Erdoğan reçoit un leader du Hamas
Le président turc, Recep Tayyip Erdoğan, a rencontré le chef du bureau politique du Hamas, Ismaïl Haniyeh, samedi à Istanbul, pour aborder avec lui les questions de l'aide humanitaire et d'un éventuel cessez-le-feu. Erdoğan commet-il une grave erreur en fréquentant ouvertement le personnage, ou sa démarche est-elle au contraire perspicace ?
Le président montre son visage islamiste
Le journal kémaliste Cumhuriyet fait part de sa consternation :
«Erdoğan a comparé l'organisation terroriste du Hamas avec le mouvement [indépendantiste] Kuvâ-yi Milliye, créé et dirigé par Atatürk, fondateur de l'Etat moderne turc. ... En plus d'être en totale contradiction avec les faits et les réalités historiques, cette comparaison est une insulte pour Kuvâ-yi Milliye et pour Atatürk et elle prouve une fois de plus la proximité d'Erdoğan avec la charia et son identité fondamentaliste. ... Le fait qu'Erdoğan ait choisi de rencontrer le leader du Hamas, Ismaïl Haniyeh, plutôt que Mahmoud Abbas, président de l'Autorité palestinienne, et qu'il ait intensifié ses relations avec le Hamas depuis son arrivée au pouvoir, montre clairement la ligne islamiste et fondamentaliste d'Erdoğan.»

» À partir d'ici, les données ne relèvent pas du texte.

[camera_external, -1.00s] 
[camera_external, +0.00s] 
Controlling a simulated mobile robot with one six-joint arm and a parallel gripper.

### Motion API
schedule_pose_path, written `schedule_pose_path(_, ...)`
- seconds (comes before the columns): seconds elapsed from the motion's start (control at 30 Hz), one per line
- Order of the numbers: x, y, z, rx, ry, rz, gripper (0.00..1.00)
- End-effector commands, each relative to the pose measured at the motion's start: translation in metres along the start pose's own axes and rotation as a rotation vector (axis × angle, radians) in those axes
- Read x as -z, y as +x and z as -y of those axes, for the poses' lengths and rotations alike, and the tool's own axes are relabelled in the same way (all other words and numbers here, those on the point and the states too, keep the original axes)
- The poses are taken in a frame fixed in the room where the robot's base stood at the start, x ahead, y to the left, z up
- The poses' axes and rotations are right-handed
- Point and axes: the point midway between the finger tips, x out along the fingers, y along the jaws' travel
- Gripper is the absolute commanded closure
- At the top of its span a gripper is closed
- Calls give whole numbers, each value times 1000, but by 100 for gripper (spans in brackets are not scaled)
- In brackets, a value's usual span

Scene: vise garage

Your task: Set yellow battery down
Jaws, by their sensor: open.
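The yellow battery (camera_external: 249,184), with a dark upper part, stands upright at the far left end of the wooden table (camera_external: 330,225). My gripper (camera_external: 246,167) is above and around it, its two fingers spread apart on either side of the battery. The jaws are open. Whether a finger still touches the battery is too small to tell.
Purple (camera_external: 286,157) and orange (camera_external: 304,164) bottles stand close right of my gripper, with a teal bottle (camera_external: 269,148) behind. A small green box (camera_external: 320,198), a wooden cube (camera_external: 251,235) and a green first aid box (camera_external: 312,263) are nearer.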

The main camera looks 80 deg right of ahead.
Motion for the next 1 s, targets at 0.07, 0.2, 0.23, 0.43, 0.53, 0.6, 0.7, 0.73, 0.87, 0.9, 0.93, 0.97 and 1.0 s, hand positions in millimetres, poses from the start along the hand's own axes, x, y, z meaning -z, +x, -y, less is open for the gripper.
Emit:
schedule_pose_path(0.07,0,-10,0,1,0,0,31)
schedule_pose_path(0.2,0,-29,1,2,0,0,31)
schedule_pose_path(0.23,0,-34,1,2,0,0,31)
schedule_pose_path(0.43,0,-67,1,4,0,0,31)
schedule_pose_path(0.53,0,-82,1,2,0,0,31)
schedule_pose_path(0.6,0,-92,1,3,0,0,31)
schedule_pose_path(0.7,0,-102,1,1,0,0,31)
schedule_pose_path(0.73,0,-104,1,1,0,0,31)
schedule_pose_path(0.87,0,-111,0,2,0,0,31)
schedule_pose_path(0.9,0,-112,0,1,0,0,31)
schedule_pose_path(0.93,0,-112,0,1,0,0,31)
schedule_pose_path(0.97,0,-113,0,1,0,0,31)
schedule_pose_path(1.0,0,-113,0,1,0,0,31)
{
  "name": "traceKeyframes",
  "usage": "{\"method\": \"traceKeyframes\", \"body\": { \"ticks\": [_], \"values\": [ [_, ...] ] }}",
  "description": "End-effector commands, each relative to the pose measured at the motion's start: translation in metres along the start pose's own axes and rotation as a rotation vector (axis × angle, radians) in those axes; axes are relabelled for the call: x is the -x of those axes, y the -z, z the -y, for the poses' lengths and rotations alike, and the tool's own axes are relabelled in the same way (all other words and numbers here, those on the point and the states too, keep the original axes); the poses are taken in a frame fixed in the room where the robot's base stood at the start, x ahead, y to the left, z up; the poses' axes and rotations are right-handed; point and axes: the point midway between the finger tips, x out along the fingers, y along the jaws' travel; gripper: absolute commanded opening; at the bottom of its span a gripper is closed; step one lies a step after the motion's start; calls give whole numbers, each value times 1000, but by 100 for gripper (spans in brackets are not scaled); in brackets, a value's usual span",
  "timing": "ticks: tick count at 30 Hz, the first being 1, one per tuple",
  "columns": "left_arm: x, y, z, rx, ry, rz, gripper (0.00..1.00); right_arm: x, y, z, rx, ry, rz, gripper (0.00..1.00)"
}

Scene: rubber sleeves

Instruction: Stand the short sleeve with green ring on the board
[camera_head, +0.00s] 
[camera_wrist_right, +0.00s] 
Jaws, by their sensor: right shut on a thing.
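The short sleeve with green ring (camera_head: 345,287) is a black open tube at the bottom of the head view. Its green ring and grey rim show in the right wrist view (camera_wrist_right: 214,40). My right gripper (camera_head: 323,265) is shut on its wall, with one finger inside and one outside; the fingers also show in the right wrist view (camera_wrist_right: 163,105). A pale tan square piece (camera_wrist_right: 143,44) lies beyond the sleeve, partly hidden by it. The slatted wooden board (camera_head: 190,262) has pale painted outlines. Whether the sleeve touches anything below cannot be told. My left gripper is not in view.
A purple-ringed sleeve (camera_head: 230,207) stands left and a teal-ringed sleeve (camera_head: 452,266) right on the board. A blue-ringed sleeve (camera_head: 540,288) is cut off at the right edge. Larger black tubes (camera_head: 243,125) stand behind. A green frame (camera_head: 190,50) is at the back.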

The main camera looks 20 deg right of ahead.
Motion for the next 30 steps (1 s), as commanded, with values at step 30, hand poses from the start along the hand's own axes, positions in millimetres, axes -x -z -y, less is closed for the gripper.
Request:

Réconcilier les groupes palestiniens
Le journal pro-gouvernemental Sabah approuve la rencontre :
«La Turquie mise sur la formule 'Une seule Palestine' pour dissuader Israël et les Etats-Unis d'entraîner la région entière dans une guerre, et pour imposer la solution à deux Etat que le monde entier appelle de ses vœux. ... La Turquie s'efforce assidûment et depuis longtemps de mettre fin au conflit qui oppose le Hamas et le Fatah. Présenter ces deux organisations à la communauté internationale comme 'gouvernement de réconciliation' changera non seulement l'équilibre politique en Israël, mais fera aussi barrage aux sombres desseins que [les Etats-Unis et Israël] nourrissent dans la région.»
Une nouvelle médiatrice toute désignée
Ses bonnes relations avec le Hamas peuvent permettre à Erdoğan de marquer des points sur le terrain diplomatique, écrit taz :
«Si le Qatar devait abandonner son rôle de médiateur entre Israël et le Hamas, ce que le pays a l'intention de faire à en croire les nouvelles, Israël devra accepter que la Turquie la remplace dans ce rôle. ... C'est ce que veulent les islamistes palestiniens qui, après avoir trop longtemps mené la vie dure au Qatar, semblent aujourd'hui menacés d'expulsion de l'émirat. Pour mener les négociations sur un cessez-le-feu et la libération des otages restants dans la bande de Gaza, il faut un médiateur qui jouisse de la confiance du Hamas. Ni l'Egypte ni l'Arabie saoudite ne peuvent assumer ce rôle. Que cela lui plaise ou non, s'il veut que les négociations avancent, Nétanyahou devra avaler la pilule.»